What is asked:
The data below should be restated word for word, with every picture omitted.

━━ Data section ━━

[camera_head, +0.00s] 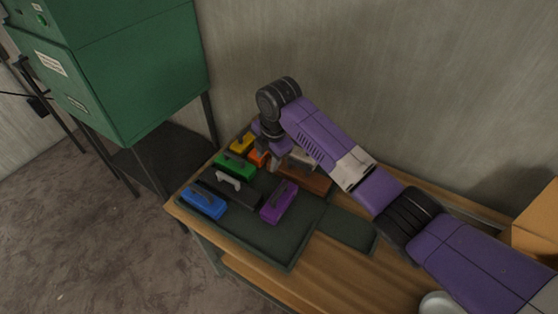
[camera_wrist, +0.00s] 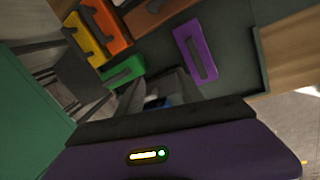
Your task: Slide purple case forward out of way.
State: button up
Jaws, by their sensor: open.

━━━

Written reply:
[camera_head, +0.00s] 
[camera_wrist, +0.00s] 
Your task: Slide purple case forward out of way.
State: button up
Jaws, by their sensor: open.

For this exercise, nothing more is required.